From the Journal: 6 October 2017
I look at this old camera. Leica M-4. It has scars.
It is a machine, but a sacred machine.
In a time of digital images, it might be difficult to understand this camera’s importance and other cameras like it. “Back then” every shot cost something.
It took skill to expose the shot, develop the shot, and get it delivered on time–sometimes across the globe. It was a different time in America and the world.
Nancy Rhoda is the most famous photographer you have never heard of. This was her camera.
With this camera she photographed the Vietnam War, the Civil Rights Movement, politics, people. She was befriended by Al Gore before he was the famous Al Gore and she made a record of his first days politicking.
Mostly it was people she photographed. She was searching for something for herself in every story she chose to follow, that’s what she said about her stories. Which is a curious thing for a journalist to say. It struck me when she said it because this is also what I am trying to do with photojournalism. I thought I was alone.

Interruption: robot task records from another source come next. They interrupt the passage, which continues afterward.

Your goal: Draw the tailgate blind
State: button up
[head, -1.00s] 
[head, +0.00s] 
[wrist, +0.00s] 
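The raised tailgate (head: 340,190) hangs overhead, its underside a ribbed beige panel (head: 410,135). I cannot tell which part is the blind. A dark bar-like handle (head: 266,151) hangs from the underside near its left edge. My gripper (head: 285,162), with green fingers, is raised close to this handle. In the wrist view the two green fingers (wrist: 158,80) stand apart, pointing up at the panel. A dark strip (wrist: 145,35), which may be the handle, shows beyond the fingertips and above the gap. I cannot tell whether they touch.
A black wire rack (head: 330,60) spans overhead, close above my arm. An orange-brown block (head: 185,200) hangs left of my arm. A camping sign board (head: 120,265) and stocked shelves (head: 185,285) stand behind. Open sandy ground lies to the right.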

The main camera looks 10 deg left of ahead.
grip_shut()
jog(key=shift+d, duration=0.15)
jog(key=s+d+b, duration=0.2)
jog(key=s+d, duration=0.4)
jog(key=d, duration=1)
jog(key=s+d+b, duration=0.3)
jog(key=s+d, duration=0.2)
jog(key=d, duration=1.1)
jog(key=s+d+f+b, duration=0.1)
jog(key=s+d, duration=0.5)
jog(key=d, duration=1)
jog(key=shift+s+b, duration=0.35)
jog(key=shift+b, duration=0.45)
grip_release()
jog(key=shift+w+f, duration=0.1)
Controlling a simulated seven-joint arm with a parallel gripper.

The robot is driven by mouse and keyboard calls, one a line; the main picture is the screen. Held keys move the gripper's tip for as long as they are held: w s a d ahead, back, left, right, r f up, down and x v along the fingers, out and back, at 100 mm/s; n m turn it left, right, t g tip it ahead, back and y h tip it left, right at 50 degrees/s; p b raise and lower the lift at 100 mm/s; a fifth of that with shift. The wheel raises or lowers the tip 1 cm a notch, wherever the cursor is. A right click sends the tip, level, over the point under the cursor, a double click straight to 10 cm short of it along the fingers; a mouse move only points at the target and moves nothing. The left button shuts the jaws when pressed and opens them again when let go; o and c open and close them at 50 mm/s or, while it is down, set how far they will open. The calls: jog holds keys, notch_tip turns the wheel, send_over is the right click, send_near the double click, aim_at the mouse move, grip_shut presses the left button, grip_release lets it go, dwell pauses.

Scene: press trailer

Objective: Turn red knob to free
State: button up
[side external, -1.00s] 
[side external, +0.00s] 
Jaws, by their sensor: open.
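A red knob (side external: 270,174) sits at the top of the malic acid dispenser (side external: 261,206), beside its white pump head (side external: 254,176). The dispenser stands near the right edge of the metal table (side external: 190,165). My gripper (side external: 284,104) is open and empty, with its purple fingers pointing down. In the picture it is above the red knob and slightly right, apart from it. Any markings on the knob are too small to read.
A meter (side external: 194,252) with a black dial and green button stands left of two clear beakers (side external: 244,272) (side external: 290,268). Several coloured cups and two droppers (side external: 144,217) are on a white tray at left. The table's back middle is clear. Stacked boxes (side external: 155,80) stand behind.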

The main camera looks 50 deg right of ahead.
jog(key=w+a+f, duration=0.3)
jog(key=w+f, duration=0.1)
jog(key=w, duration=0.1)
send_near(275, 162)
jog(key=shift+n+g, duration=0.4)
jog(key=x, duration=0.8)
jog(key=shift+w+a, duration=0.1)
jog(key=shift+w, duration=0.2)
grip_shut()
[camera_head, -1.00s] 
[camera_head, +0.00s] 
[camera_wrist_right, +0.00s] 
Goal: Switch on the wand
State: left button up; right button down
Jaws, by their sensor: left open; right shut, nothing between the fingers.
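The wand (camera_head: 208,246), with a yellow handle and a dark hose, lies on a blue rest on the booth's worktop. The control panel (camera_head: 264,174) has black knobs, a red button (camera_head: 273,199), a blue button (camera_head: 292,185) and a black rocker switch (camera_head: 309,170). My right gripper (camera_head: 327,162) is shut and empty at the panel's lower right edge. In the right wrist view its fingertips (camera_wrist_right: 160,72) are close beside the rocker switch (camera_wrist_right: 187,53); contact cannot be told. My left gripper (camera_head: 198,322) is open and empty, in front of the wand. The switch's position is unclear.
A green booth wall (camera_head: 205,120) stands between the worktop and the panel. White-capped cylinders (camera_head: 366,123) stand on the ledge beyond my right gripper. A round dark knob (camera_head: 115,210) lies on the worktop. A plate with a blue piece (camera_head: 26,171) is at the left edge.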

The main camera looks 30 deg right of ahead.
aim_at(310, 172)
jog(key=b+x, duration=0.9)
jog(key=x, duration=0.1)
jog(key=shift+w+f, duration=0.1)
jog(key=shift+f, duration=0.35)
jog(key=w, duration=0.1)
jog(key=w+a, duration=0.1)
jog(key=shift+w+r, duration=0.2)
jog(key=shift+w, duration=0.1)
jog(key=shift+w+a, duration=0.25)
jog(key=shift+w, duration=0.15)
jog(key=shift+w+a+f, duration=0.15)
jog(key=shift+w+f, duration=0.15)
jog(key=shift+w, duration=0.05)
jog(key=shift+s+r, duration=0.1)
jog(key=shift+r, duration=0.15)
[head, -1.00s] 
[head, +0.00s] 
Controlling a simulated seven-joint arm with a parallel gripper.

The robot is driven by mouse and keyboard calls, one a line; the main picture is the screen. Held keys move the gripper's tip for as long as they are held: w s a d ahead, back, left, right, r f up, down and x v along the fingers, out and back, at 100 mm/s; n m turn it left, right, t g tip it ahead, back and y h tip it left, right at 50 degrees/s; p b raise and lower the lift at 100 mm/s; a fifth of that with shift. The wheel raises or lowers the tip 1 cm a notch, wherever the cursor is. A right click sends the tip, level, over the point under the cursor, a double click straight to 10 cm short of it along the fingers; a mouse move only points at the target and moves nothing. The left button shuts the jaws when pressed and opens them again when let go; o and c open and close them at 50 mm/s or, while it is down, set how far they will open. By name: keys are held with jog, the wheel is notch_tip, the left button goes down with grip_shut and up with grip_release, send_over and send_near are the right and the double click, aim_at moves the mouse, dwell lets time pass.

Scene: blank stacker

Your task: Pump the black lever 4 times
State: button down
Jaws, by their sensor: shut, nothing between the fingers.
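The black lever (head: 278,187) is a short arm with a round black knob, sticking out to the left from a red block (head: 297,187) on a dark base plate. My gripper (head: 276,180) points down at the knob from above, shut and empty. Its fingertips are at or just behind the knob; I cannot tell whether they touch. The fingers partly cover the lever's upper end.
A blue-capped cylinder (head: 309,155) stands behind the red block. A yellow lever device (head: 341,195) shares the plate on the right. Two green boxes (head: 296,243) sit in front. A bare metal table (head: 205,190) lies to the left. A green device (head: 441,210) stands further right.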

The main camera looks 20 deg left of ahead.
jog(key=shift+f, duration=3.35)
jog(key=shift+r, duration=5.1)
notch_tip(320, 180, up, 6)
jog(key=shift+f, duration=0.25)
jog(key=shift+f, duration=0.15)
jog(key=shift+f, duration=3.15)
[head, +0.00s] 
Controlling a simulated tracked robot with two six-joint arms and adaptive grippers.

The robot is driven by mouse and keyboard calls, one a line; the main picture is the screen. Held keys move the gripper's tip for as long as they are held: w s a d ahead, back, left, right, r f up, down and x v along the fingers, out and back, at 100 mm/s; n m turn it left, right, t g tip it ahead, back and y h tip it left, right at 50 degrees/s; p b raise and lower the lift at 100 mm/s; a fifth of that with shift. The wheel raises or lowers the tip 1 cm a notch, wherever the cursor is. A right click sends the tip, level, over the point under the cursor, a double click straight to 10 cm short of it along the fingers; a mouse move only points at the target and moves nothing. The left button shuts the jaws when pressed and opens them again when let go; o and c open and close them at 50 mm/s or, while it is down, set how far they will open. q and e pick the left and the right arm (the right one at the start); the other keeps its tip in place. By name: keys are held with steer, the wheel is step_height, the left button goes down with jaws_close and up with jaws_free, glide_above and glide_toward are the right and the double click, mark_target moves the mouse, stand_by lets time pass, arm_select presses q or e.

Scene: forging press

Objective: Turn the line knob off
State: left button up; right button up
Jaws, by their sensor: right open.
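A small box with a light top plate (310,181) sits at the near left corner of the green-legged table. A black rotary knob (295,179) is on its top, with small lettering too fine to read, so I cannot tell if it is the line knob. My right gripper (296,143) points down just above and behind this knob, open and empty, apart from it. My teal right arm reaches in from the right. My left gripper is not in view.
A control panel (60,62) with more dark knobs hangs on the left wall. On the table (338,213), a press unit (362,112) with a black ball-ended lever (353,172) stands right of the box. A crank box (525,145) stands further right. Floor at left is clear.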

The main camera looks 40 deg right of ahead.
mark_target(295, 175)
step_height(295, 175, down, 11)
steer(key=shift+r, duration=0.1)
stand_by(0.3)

Nancy said when she moved to Nashville from San Fransisco during the Vietnam War she was in a period of deep questioning. She was wondering about meanings. Faith. Culture. Motherhood. She said she wanted to know what it looks like to be a woman independent of men. So in the early 1970s she photographed the Sisters of St. Cecilia in North Nashville. She said the Catholic sisters were strong, independent women, which she had not really expected. She said many of her most famous stories during that time were motivated by a very personal aim.
She was sickened by the horrible fact of prejudice against black people so she went undercover to photograph and document the Ku Klux Klan. She exposed their meetings and horrible ceremonies with photographs. She literally risked her life for the photos.
Nancy’s cameras become their own story now. When Nancy and I met at her house yesterday and she reluctantly answered my questions about her career as a photojournalist–Vietnam War to the Civil Rights Movement–she also talked about her cameras. She is not interested in fame or praise. I revealed to her that I still shoot film, medium format as well as 35mm for my stories. Then she shocked me by going to her closet and bringing out a box with all her old cameras.
“Take them and use them. I don’t shoot anymore.”
I agreed to borrow them and use them for this We Are Nashville story. It would be a fitting honor, I said. A camera is only as good as the Wonder is seeks.